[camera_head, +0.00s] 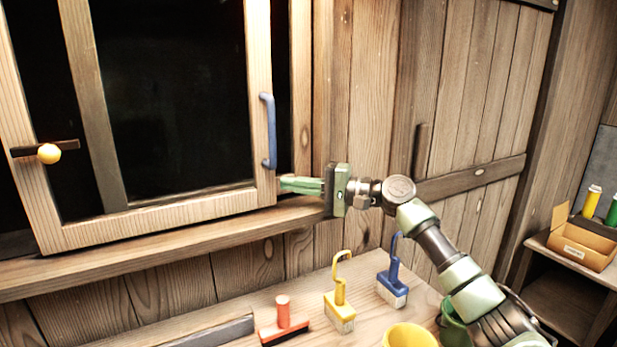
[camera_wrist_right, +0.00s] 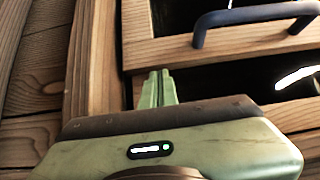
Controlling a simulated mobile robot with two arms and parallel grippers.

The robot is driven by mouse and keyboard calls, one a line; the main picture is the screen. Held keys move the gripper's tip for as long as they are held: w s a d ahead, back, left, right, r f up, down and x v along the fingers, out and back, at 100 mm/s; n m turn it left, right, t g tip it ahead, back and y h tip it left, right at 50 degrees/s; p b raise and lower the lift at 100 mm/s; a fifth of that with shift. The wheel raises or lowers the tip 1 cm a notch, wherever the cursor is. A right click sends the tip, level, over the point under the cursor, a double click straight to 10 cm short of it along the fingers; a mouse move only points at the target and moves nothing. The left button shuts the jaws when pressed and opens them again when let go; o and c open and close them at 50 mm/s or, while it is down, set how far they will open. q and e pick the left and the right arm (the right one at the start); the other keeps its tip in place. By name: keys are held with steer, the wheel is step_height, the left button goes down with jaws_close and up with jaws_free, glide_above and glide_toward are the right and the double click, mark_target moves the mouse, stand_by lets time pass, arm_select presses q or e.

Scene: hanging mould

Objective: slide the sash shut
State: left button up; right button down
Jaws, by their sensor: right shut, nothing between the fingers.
━━━━
• [Stated exercise]: From the first line of the listing above, repeat every line through the one holding "Controlling a simulated". Both ends count, and pictures stay out.

• [Completed task]:
[camera_head, +0.00s] 
[camera_wrist_right, +0.00s] 
Controlling a simulated mobile robot with two arms and parallel grippers.

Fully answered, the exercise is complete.